Un autre élément typique est décrit par le sociologue criminel allemand Christian Thiel. Dans une étude de 2016, il a répertorié différents composants typiques des escroqueries. Au cœur de nombreux scénarios: le «convincer». Il s'agit d'un élément de l'histoire destiné à dissiper les derniers doutes de la victime. Il dit en substance: «N'aie pas peur, je ne te fraude pas.» Dans mon cas, il s'agissait du soi-disant reçu bancaire que mon escroc voulait m'envoyer pour le transfert.

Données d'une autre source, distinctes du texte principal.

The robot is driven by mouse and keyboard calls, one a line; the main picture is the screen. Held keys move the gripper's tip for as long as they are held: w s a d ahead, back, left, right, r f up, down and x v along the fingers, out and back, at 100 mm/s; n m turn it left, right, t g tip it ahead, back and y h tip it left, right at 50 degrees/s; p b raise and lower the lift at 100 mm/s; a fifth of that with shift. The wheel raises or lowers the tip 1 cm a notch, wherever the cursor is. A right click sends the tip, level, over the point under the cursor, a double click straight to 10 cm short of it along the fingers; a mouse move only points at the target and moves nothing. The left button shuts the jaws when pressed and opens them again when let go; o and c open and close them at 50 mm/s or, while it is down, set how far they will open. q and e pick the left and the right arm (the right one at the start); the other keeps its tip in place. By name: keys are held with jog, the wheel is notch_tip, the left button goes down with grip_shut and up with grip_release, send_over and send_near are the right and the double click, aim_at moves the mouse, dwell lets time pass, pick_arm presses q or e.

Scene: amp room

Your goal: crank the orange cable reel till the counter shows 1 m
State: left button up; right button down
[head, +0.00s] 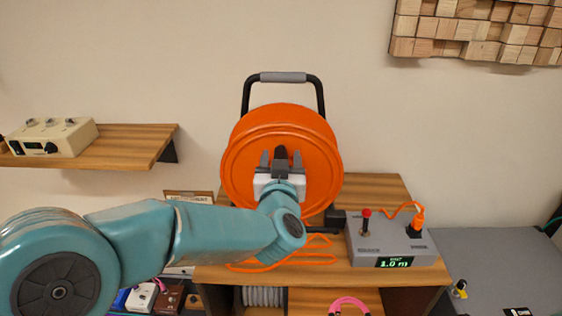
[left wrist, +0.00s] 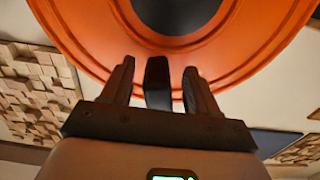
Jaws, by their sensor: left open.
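The orange cable reel (head: 240,170) stands upright on a wooden bench, in a black frame with a grey-gripped handle on top. A grey counter box (head: 420,248) to its right has a green display (head: 394,262) that reads 1.0 m. My left gripper (head: 281,160) is in front of the reel's face. In the left wrist view, its open fingers (left wrist: 157,85) stand on either side of the dark crank knob (left wrist: 158,78), with gaps visible. The reel's orange disc (left wrist: 95,45) and dark hub fill the top there. My right gripper is not in view.
The box carries a red-tipped lever (head: 366,214) and an orange plug (head: 418,218). Loose orange cable (head: 310,260) lies on the bench (head: 345,272) below the reel. A wall shelf (head: 125,145) holds a cream device at left. A grey surface (head: 500,265) lies right.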

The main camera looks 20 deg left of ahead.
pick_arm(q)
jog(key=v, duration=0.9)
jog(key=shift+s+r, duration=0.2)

Une autre technique est celle de l'exclusivité. J'étais soi-disant le seul à l'aire de repos capable de parler suffisamment bien anglais pour comprendre mon escroc. Ensuite, vient la surprise: il m'a abordé dès que j'avais garé ma voiture. De plus, mon arnaqueur paraissait sérieux, sympathique, même charismatique. Il s'excusait en riant d'être fan de Manchester City, racontait son histoire avec beaucoup de détails, et m'appelait toujours par mon prénom dès qu'il l'avait appris. Un homme aimable… jusqu'à ce qu'il constate que je ne mordais pas à l'hameçon. Alors, il a essayé de me mettre la pression.

Et enfin, au cœur de l'arnaque se trouvait une question à la fois simple et efficace: «Pouvez-vous m'aider?» Qui peut dire non? Moi-même, en tant que journaliste, je sollicite parfois la bonne volonté de mes interlocuteurs. Les gens veulent aider. Et les escrocs en profitent. Rien de révolutionnaire, mais diablement efficace.

Dois-je devenir plus méfiant? Peut-être. Un soupçon de prudence est toujours utile, tout comme la connaissance des techniques de manipulation. Mais je sais aussi que je ne veux pas voir en chaque personne un escroc potentiel.